Instructions for the task:
Count every line that holds the string "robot", and report the number alone.

*****

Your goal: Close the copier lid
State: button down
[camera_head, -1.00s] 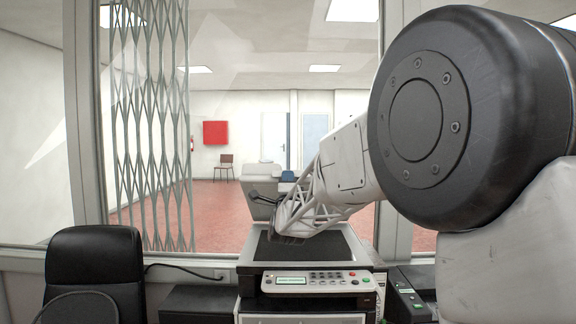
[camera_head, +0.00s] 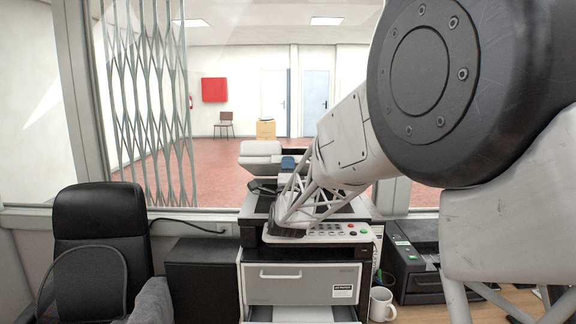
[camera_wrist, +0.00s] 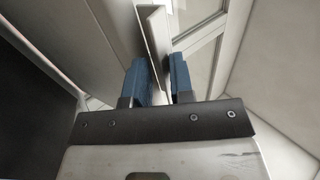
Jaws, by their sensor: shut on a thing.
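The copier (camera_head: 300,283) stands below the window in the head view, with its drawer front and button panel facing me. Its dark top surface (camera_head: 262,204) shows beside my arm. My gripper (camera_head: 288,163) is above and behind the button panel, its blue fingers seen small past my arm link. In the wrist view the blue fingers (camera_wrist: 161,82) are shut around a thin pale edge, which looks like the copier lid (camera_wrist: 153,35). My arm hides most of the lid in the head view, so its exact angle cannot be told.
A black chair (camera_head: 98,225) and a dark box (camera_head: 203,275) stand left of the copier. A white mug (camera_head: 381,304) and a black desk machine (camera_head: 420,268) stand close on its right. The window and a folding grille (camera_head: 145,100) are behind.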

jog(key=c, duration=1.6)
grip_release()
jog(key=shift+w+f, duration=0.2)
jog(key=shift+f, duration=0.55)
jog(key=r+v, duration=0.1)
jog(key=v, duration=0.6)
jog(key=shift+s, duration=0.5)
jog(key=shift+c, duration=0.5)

*****

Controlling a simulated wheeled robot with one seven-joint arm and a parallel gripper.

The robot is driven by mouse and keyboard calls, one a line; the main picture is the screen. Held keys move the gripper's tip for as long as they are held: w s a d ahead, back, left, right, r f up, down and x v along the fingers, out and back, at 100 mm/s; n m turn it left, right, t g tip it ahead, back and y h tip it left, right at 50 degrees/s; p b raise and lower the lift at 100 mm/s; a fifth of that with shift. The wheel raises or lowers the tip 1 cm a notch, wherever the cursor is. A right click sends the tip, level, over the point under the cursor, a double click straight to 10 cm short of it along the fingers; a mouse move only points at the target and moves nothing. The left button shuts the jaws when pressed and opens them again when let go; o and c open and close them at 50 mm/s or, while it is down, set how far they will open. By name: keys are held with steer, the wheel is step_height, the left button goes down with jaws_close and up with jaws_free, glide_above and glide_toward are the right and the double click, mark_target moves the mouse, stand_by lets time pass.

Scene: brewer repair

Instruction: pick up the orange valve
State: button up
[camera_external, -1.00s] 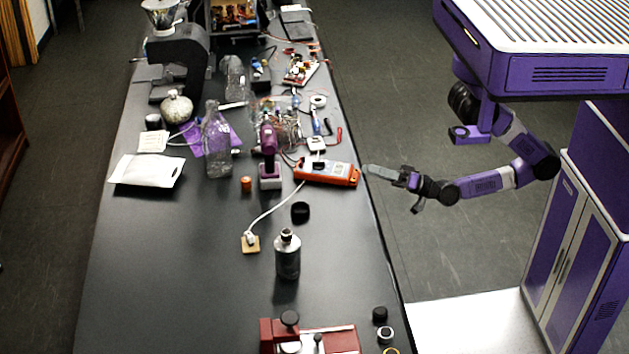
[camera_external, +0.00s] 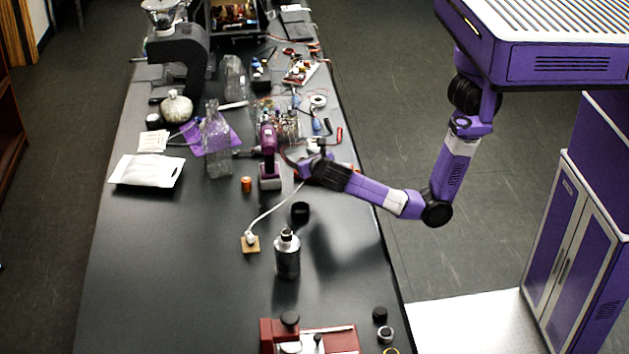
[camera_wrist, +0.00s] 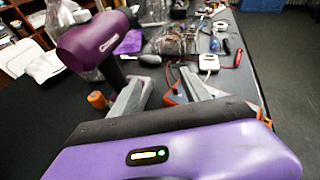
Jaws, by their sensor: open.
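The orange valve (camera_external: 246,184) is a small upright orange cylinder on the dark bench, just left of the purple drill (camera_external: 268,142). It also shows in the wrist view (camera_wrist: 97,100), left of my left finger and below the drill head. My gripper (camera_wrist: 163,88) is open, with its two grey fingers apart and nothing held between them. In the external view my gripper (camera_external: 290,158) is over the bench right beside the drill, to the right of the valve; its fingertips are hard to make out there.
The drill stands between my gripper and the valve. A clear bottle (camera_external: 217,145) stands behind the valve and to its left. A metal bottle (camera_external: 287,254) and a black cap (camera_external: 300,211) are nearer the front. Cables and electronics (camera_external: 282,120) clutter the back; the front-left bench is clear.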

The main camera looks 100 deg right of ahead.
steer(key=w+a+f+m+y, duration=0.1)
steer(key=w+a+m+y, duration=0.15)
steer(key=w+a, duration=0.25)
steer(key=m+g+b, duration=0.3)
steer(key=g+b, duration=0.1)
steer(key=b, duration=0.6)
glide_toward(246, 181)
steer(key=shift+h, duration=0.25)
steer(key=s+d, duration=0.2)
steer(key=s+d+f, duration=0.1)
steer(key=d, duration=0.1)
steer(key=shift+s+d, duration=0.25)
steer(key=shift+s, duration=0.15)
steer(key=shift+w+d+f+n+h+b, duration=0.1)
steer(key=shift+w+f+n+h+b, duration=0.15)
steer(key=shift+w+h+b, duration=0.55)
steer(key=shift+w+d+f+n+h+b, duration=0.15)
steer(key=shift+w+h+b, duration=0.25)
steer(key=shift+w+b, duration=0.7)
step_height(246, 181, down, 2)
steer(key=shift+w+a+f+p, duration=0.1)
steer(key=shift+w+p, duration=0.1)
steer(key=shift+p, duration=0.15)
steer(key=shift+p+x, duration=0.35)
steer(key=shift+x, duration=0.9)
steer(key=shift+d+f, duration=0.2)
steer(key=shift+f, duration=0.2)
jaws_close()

*****

Response:
2